As soon as I read the article earlier this week, I knew that I was going to write about cement. It’s not an inherently comical topic. I racked my brain: cement jokes, cement jokes … nothing. I went online. Bupkus. Well, that’s not quite true. I found a riddle that might amuse a small child (but doubtful, unless the sweet tyke is a bit on the dim-witted side). And I also found an LA Chapter Cacophony Society prank regarding concrete filled teddy bears (I do not recommend, but yeah, I laughed). So I give up. There just aren’t many successful jokes about cement and concrete, and I suspect it’s because they usually end up being in such pour form. But I’m going to stick with the topic, because this — and please read the article, it’s brief — is a very cool development:

Constantz says he has invented a green cement that could eliminate the huge amounts of carbon dioxide spewed into the atmosphere by the manufacturers of the everyday cement used in concrete for buildings, roadways and bridges. I really got excited by this. It’s personal.

For three years, I served as environmental manager for a Portland cement factory. Different aspects of that experience render it to this day, among the most satisfying and most grueling of my professional experiences. Picture it: there I am, an unapologetic and committed environmentalist, in the employ of a gray, dusty behemoth of an industrial facility, one whose voracious appetite for coal saw it go through 10 tons of the stuff. Each hour. 24/7. I would, on a daily basis, have to talk myself down from my inner emotional ledge, and it would invariably go something like this: this factory represents good paying manufacturing jobs in an area that would miss them dearly; and the finished product is of critical importance.

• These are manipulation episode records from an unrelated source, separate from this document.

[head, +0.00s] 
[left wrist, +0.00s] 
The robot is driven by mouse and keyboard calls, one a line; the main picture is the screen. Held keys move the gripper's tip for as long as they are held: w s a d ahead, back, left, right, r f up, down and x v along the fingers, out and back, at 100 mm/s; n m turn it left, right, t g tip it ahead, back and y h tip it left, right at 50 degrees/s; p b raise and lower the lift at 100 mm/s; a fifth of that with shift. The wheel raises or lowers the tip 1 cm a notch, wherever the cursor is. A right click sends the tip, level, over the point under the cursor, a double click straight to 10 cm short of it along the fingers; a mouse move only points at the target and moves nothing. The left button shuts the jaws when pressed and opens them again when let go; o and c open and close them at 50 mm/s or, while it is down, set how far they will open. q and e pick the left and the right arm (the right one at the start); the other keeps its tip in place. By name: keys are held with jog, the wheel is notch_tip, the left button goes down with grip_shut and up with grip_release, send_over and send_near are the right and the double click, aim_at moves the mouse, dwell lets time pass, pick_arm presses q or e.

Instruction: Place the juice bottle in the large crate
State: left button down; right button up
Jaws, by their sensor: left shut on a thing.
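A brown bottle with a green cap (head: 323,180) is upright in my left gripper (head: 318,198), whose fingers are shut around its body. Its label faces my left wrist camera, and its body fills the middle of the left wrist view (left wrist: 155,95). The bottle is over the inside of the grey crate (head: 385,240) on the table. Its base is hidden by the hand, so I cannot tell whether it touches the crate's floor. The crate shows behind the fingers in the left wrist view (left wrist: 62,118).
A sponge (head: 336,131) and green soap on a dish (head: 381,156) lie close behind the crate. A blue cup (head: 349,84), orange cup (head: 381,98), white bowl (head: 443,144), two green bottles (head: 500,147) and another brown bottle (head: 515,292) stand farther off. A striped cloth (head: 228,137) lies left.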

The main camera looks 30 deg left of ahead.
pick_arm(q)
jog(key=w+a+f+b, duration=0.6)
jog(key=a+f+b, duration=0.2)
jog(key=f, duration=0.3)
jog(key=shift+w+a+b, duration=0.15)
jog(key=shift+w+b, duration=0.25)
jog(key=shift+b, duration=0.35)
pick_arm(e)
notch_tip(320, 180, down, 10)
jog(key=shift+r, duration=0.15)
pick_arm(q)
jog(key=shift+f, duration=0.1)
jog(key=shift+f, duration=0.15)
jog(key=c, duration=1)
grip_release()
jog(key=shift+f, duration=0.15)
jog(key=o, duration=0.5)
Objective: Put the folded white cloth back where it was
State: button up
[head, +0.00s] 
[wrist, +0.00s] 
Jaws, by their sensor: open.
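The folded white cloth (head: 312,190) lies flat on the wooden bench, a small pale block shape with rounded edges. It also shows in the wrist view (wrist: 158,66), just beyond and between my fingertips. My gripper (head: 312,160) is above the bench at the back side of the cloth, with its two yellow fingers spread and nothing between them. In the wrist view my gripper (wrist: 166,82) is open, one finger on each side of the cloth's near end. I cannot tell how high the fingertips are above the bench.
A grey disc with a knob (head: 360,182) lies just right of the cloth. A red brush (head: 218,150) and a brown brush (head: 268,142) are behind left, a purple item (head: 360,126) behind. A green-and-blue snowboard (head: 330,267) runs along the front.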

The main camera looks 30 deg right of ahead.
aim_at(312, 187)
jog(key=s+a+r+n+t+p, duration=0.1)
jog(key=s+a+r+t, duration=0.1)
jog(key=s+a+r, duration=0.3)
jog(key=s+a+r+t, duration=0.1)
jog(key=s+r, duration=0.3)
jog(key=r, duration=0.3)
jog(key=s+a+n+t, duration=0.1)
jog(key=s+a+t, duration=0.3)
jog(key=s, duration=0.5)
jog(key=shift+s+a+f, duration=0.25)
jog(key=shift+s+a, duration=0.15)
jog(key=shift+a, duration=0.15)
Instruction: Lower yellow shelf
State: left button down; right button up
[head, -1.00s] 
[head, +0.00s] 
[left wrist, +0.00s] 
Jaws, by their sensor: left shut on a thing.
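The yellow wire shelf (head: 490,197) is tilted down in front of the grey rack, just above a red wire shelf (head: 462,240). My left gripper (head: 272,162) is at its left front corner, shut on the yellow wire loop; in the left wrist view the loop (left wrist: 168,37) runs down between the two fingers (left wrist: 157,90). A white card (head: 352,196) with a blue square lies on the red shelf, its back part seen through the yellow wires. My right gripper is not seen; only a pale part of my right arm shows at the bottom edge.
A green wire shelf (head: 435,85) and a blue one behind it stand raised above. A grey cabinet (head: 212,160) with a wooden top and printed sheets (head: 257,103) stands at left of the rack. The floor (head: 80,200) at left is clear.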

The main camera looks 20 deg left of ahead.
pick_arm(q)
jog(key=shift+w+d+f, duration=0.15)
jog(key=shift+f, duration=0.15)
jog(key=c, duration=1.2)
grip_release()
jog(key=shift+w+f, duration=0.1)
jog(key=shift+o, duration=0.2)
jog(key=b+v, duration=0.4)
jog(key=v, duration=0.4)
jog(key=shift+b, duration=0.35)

The blessing/curse of being one of those overly rounded, liberal arts types is that I can simultaneously hold two or more seemingly incompatible truths, such as these: 1) We have a huge infrastructure backlog to tend to. Cement and concrete are necessary. 2) Traditional means of making the stuff generate huge amounts of greenhouse gas (some of it from the fuel, but mostly of it from the chemistry of transforming the limestone). So, if this guy’s development turns out to be the real deal, it could be a game-changer. And it embodies the sort of designed symbiosis that Paul Hawken and other leading ecological thinkers have written about that point the way toward a more sensible economy. Guilty as charged: I think closed loops are sexy as hell. Some people swear by raw oysters. Perhaps I need to get out more, maybe hit the sidewalks — and, hey! Would you look at that: They’re made of concrete! Woo hoo, parTAY!